Electronic – Skin effect with superimposed frequencies

skin-effectsuperposition

Does a high-frequency signal affect the skin depth of another low-frequency signal?

E.g.:
On a solid 6mm2 copper conductor, there are three currents running through it at the same time:

  • 15 A DC

  • 15 A rms @ 50Hz

  • 5 A rms @ 15kHz (edited)

Can I calculate the skin effect individually for each signal and sum the losses? Or do the currents influence the skin effect of one another?

Best Answer

Short answer

no. Skin Effect is fully explained by the linear model of Maxwell's equation, so different frequencies can be considered independently.

Also

at 50 Hz, your skin depth is about 9mm; far thicker than your conductor is (makes sense, right? Otherwise we wouldn't be using massive copper for power distribution!).

Long answer

Skin depth being non-zero is due to non-ideality of your conductor. Of course, if you heat up a metal, it changes conductivity / resistance.

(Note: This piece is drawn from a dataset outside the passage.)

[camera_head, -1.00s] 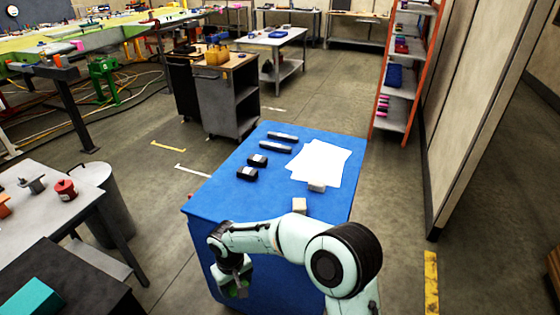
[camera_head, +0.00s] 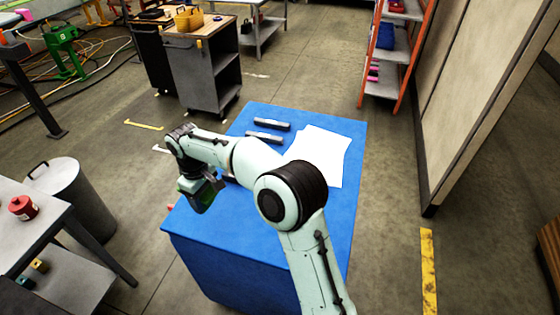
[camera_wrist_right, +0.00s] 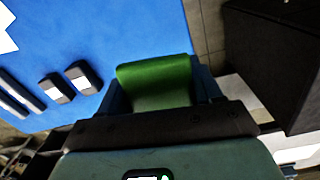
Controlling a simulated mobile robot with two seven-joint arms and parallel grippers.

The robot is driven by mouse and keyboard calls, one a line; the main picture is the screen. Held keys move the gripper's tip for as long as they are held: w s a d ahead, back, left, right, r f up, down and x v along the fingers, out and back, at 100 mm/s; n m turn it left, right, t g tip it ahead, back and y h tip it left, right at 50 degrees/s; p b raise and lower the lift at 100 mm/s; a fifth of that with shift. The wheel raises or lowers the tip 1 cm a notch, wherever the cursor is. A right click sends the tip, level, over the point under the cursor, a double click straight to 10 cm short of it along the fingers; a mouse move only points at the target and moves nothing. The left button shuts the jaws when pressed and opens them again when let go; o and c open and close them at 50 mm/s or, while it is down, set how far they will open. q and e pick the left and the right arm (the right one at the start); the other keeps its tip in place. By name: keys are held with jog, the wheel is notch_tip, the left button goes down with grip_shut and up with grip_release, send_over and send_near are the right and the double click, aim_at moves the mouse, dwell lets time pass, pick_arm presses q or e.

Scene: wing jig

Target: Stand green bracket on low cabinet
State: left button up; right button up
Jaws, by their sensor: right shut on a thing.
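The green bracket (camera_wrist_right: 155,82) is held between the fingers of my right gripper in the right wrist view. In the head view my right gripper (camera_head: 203,198) points down at the left edge of the low blue cabinet (camera_head: 225,250), with a bit of the green bracket (camera_head: 206,200) showing. The gripper is shut on the bracket and appears to be above the cabinet top's level; I cannot tell the exact gap. The blue cabinet top (camera_wrist_right: 110,25) also shows in the right wrist view. My left gripper is not in view.
White sheets (camera_head: 322,150) and several dark items, such as a dark bar (camera_head: 272,125), lie on the cabinet top. Its front part is bare. A grey bin (camera_head: 75,195) and a table with a red can (camera_head: 22,207) stand left. An orange shelf (camera_head: 390,50) stands behind.

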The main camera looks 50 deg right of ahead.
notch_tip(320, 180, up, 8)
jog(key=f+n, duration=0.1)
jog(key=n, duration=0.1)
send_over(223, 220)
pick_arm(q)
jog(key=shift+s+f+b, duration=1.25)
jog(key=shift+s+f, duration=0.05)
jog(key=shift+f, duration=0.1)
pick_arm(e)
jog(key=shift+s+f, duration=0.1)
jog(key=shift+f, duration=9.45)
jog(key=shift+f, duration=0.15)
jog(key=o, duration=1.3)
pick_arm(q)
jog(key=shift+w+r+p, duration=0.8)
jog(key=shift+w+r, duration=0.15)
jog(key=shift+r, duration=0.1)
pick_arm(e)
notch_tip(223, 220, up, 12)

In your case, 6mm² carrying a maximum sum current of 35 A: Ignore. Your cable has about 2.4 mΩ resistance per 1m of length; P=I²·R~=10³ A² · 2.4·10⁻³ Ω = 2.4 W. Getting rid of 2.4 W of heat over 1 m of length: will happen by itself.

With the three currents at the right frequencies, we can even be specific:

  • 5A @ 0 Hz: "infinite" skin depth. No significant heating due to this current.
  • 15 A @ 50 Hz: skin depth >> radius. No significant heating due to this current.
  • 15 @ 15 kHz: skin depth ca 0.5mm. Resulting area of conducting cross section is \$\pi\$·(outer diameter² - (outer diameter-skin depth)²)=\$\pi\$·(0.78² - 0.28²) ~= 6mm² - 0.88mm² ~= 5mm². No significant heating through this current.

Things get worse in nonlinear materials, but I'm pretty optimistic that your copper conductor is linear enough.